Task to carry out: Exactly as written, write out the lines below from the first to the one containing "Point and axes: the", inclusive. Pictures do not belong in the copy.

• • •

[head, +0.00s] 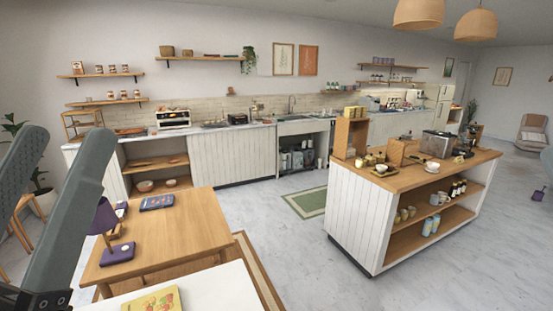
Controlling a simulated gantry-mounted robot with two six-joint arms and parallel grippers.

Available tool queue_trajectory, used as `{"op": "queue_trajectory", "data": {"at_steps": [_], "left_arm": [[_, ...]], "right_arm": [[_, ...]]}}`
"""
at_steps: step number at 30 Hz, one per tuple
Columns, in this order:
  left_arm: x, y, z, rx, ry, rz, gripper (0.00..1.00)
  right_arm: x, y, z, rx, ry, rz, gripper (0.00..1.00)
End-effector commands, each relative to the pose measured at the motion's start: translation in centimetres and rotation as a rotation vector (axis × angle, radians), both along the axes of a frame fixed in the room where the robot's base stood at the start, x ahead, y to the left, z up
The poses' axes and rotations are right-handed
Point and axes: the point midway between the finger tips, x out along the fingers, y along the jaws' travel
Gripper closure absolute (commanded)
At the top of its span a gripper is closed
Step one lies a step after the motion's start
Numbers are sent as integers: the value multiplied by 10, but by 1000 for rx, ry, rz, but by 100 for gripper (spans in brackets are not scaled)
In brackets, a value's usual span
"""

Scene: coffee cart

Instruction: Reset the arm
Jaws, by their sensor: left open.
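My left gripper (64,146) fills the left edge of the head view, close to the camera. Its two long grey fingers point up and slightly right, spread apart with a clear gap. Nothing is held between them. The gripper hides part of the left side of the room and the left end of the wooden table. My right gripper is not in view.
A wooden table (188,232) with a purple lamp (104,217) and a blue book (157,202) stands beside the gripper. A white surface (222,291) with a yellow book (152,302) is in front. A coffee island (358,219) stands right; grey floor lies between.

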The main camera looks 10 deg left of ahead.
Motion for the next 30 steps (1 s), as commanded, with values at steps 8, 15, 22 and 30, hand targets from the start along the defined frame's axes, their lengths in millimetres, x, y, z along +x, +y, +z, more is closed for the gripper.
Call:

• • •

Task solution:
[head, +0.00s] 
Controlling a simulated gantry-mounted robot with two six-joint arms and parallel grippers.

Available tool queue_trajectory, used as `{"op": "queue_trajectory", "data": {"at_steps": [_], "left_arm": [[_, ...]], "right_arm": [[_, ...]]}}`
"""
at_steps: step number at 30 Hz, one per tuple
Columns, in this order:
  left_arm: x, y, z, rx, ry, rz, gripper (0.00..1.00)
  right_arm: x, y, z, rx, ry, rz, gripper (0.00..1.00)
End-effector commands, each relative to the pose measured at the motion's start: translation in centimetres and rotation as a rotation vector (axis × angle, radians), both along the axes of a frame fixed in the room where the robot's base stood at the start, x ahead, y to the left, z up
The poses' axes and rotations are right-handed
Point and axes: the point midway between the finger tips, x out along the fingers, y along the jaws' travel

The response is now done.